▸ Exercise goal:
Determine how many lines of the entries contain "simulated". Reply with that number alone.

▸ Recorded information:
· · ·

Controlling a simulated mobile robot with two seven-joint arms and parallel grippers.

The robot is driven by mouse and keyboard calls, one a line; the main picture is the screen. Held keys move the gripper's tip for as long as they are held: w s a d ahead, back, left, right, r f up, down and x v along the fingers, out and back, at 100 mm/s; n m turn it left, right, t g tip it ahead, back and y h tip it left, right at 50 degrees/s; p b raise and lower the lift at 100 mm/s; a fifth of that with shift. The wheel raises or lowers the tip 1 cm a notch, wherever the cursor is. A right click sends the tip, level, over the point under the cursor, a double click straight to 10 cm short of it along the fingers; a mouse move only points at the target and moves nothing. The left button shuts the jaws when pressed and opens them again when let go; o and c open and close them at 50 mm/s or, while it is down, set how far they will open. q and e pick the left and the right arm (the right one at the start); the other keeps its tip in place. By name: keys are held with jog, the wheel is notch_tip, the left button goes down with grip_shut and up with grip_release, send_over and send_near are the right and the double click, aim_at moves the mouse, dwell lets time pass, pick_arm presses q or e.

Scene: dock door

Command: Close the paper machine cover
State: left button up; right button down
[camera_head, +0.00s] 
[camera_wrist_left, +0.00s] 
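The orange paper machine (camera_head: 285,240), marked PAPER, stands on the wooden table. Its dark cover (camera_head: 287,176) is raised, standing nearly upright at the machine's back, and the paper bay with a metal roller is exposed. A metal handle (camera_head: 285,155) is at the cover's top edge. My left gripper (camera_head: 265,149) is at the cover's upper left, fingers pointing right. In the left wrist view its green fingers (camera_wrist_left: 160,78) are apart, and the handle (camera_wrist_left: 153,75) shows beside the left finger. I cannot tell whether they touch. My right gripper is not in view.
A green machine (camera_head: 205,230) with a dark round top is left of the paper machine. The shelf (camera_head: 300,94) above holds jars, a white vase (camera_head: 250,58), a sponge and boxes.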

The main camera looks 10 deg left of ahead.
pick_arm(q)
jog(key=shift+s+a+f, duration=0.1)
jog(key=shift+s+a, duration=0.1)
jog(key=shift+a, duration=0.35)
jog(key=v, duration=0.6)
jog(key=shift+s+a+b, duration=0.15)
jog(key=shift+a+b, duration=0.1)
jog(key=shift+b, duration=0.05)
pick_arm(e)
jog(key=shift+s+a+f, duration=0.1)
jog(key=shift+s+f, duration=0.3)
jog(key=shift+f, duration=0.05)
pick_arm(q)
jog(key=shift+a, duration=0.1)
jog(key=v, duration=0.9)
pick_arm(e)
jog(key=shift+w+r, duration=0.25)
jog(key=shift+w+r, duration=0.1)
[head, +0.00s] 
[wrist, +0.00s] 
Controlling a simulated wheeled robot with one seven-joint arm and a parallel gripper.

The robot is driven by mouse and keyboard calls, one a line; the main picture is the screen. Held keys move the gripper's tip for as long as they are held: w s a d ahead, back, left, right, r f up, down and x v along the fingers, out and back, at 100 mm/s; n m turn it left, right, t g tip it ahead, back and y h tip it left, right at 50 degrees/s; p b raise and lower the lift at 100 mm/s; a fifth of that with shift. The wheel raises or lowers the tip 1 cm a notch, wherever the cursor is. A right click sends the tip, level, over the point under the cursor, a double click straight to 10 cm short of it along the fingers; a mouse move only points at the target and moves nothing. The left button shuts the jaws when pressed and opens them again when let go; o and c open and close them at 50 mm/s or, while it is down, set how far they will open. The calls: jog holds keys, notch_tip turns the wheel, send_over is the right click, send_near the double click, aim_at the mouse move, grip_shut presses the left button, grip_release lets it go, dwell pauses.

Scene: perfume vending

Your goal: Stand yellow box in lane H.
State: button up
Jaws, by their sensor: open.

· · ·

▸ Output for this exercise:
2